# DO THIS
Work out the number of lines in the records that include the word "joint"; reply with that number alone.

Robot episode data
<<<<

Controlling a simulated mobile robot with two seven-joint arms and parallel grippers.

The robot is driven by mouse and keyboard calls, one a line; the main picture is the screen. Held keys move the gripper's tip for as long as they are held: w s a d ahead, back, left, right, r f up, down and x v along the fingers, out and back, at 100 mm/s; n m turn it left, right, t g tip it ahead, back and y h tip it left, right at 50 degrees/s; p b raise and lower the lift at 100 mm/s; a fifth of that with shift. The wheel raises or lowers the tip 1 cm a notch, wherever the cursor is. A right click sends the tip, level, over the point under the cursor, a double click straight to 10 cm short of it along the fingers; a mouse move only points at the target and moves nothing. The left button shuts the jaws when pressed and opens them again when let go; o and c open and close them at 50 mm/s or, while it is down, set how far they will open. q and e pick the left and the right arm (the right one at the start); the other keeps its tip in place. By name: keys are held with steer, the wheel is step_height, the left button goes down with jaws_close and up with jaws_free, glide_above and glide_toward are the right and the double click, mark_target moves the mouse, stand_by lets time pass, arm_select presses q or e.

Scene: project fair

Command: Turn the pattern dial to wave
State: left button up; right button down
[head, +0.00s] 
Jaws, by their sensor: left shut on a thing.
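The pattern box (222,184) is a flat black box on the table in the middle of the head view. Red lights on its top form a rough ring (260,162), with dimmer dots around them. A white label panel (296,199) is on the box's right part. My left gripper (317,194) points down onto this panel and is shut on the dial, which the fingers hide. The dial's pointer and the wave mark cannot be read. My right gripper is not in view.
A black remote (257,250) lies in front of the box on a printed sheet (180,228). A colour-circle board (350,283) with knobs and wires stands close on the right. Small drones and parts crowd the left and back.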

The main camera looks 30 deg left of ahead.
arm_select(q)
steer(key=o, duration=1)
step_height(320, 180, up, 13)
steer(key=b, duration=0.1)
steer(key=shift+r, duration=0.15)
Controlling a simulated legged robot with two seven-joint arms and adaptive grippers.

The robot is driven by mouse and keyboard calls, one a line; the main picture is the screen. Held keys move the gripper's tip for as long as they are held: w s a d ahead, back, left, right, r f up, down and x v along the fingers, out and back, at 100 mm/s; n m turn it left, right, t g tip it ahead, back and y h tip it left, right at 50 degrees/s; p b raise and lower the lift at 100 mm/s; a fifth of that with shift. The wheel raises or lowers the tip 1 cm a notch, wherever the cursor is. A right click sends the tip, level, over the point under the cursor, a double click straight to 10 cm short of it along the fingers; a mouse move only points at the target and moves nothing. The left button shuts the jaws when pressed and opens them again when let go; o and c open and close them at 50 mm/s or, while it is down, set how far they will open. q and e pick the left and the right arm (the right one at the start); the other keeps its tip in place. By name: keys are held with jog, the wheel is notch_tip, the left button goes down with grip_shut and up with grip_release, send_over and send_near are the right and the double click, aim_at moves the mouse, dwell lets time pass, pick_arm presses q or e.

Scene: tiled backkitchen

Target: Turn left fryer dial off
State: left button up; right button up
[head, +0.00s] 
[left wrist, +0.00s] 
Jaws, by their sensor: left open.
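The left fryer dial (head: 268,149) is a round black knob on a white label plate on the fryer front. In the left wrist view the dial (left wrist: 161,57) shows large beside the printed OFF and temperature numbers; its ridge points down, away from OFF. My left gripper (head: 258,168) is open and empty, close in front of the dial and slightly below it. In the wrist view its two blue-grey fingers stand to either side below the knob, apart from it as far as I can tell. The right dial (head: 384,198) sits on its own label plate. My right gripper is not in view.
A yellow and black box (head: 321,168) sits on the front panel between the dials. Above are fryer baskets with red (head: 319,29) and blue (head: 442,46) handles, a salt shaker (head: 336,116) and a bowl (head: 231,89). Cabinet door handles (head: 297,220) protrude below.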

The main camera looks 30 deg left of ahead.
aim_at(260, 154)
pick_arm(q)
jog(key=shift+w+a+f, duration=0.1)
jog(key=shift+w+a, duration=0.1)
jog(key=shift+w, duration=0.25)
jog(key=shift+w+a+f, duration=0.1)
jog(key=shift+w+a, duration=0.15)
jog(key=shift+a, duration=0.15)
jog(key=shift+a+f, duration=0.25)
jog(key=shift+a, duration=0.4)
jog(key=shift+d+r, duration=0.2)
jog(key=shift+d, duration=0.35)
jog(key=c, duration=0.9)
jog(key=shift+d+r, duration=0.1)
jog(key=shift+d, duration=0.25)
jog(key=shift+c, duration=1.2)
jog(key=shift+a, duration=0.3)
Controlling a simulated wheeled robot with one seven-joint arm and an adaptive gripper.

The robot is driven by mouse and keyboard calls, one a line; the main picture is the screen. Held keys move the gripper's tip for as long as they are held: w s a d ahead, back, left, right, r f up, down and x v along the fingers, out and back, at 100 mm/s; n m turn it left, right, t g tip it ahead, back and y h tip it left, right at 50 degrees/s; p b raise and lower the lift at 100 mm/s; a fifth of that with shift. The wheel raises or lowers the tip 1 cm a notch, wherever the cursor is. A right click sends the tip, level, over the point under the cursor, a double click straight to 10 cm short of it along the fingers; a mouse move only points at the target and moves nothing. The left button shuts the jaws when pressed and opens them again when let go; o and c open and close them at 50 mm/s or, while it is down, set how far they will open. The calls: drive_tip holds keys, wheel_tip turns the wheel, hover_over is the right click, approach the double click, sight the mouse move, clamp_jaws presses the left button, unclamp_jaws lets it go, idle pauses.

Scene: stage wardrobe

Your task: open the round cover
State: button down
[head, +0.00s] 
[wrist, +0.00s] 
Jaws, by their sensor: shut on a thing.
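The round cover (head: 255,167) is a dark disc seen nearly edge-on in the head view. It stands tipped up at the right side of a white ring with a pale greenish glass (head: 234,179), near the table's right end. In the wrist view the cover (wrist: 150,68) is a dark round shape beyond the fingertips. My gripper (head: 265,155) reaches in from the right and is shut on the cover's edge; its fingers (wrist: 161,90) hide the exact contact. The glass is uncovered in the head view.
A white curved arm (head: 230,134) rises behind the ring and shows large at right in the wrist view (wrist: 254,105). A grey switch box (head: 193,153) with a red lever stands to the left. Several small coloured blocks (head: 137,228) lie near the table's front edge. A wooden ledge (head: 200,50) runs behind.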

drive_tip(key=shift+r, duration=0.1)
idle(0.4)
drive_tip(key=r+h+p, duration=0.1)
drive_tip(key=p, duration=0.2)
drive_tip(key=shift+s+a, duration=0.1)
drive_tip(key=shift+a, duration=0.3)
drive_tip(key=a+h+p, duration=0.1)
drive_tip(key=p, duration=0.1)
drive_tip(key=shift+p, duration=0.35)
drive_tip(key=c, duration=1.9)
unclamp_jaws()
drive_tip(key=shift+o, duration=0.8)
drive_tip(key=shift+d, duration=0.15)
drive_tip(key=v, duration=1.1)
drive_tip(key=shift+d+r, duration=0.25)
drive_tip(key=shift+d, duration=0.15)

>>>>

# RESULT FOR THIS EXERCISE
3